======== Listing

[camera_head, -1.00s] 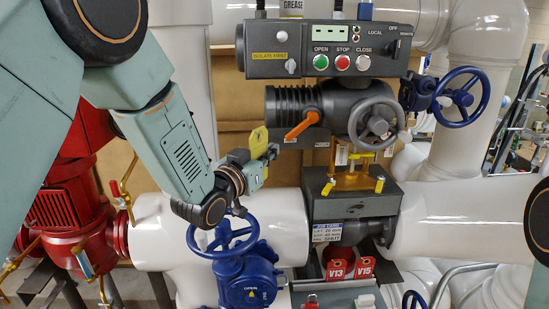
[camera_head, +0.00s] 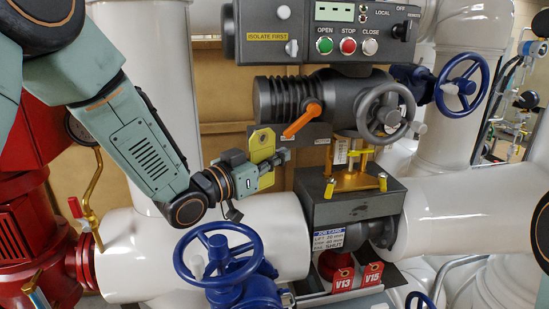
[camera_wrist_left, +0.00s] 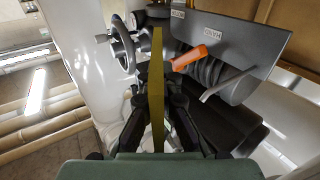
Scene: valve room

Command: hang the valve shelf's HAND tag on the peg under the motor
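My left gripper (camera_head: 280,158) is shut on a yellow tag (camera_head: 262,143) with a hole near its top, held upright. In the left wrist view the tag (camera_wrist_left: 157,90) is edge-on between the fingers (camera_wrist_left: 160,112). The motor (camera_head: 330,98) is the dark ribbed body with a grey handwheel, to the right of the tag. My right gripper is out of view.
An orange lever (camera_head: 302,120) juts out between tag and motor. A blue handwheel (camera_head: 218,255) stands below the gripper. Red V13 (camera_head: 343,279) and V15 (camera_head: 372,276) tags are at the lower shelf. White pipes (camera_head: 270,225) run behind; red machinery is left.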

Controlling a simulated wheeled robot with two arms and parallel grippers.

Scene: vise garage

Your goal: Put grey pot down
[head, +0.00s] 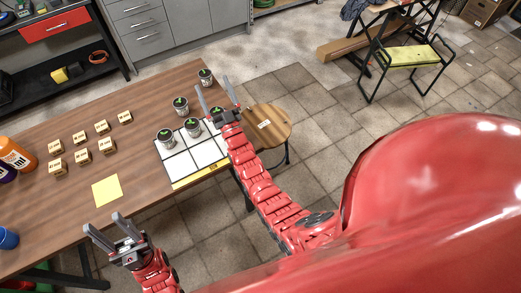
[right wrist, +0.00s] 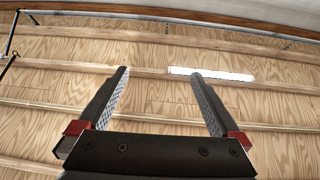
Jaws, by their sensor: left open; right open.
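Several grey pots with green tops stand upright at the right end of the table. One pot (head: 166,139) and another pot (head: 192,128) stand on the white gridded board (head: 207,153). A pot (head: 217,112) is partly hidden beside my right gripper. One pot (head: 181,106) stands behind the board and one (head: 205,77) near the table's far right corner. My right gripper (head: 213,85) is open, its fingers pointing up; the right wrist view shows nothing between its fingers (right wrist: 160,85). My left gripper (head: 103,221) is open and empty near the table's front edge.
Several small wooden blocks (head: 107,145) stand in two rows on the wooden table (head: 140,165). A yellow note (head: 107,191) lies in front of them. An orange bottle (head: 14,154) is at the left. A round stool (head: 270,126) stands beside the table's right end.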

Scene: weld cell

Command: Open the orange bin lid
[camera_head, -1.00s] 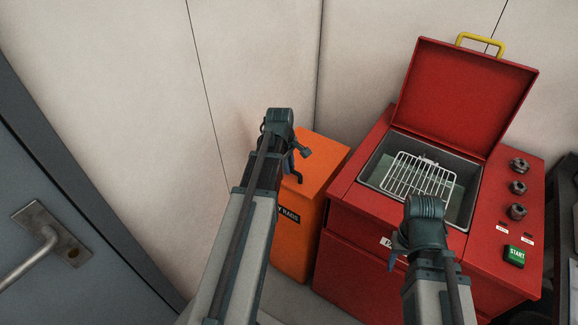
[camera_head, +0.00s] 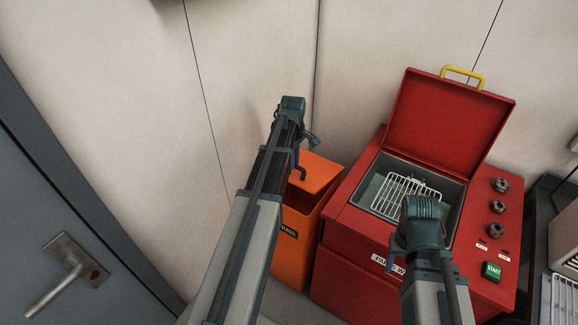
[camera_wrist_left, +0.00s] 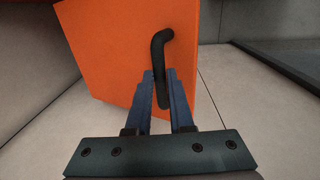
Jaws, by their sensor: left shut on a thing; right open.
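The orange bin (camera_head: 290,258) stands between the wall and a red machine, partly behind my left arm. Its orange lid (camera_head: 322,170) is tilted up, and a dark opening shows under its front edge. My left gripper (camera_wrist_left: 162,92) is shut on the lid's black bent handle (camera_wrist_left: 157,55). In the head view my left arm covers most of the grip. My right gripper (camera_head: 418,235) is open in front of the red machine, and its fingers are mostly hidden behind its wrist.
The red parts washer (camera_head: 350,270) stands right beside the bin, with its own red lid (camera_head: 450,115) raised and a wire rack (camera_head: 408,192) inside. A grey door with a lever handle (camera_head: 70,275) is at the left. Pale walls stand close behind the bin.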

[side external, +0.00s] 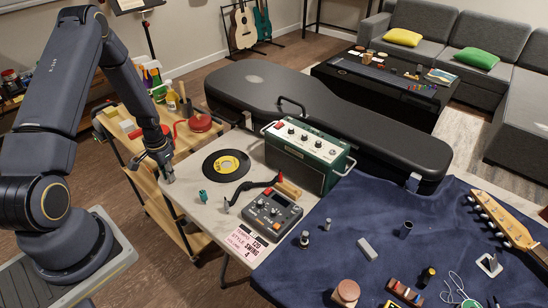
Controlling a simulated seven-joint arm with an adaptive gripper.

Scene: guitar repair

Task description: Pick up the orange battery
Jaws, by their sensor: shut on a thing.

================

» **What to work on**
Every record above should be written out again without change, except that the pictures are left out.

» **Correct response**
[camera_head, -1.00s] 
[camera_head, +0.00s] 
[camera_wrist_left, +0.00s] 
Scene: valve room

Command: hang the valve shelf's HAND tag on the peg under the motor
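My left gripper (camera_head: 280,158) is shut on a yellow tag (camera_head: 262,143) with a hole near its top, held upright. In the left wrist view the tag (camera_wrist_left: 157,90) is edge-on between the fingers (camera_wrist_left: 160,112). The motor (camera_head: 330,98) is the dark ribbed body with a grey handwheel, to the right of the tag. My right gripper is out of view.
An orange lever (camera_head: 302,120) juts out between tag and motor. A blue handwheel (camera_head: 218,255) stands below the gripper. Red V13 (camera_head: 343,279) and V15 (camera_head: 372,276) tags are at the lower shelf. White pipes (camera_head: 270,225) run behind; red machinery is left.

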Controlling a simulated wheeled robot with two arms and parallel grippers.

Scene: vise garage

Your goal: Put grey pot down
[head, +0.00s] 
[right wrist, +0.00s] 
Jaws, by their sensor: left open; right open.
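Several grey pots with green tops stand upright at the right end of the table. One pot (head: 166,139) and another pot (head: 192,128) stand on the white gridded board (head: 207,153). A pot (head: 217,112) is partly hidden beside my right gripper. One pot (head: 181,106) stands behind the board and one (head: 205,77) near the table's far right corner. My right gripper (head: 213,85) is open, its fingers pointing up; the right wrist view shows nothing between its fingers (right wrist: 160,85). My left gripper (head: 103,221) is open and empty near the table's front edge.
Several small wooden blocks (head: 107,145) stand in two rows on the wooden table (head: 140,165). A yellow note (head: 107,191) lies in front of them. An orange bottle (head: 14,154) is at the left. A round stool (head: 270,126) stands beside the table's right end.

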Scene: weld cell

Command: Open the orange bin lid
[camera_head, -1.00s] 
[camera_head, +0.00s] 
[camera_wrist_left, +0.00s] 
Jaws, by their sensor: left shut on a thing; right open.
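The orange bin (camera_head: 290,258) stands between the wall and a red machine, partly behind my left arm. Its orange lid (camera_head: 322,170) is tilted up, and a dark opening shows under its front edge. My left gripper (camera_wrist_left: 162,92) is shut on the lid's black bent handle (camera_wrist_left: 157,55). In the head view my left arm covers most of the grip. My right gripper (camera_head: 418,235) is open in front of the red machine, and its fingers are mostly hidden behind its wrist.
The red parts washer (camera_head: 350,270) stands right beside the bin, with its own red lid (camera_head: 450,115) raised and a wire rack (camera_head: 408,192) inside. A grey door with a lever handle (camera_head: 70,275) is at the left. Pale walls stand close behind the bin.

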[side external, +0.00s] 
Controlling a simulated seven-joint arm with an adaptive gripper.

Scene: guitar repair

Task description: Pick up the orange battery
Jaws, by their sensor: shut on a thing.

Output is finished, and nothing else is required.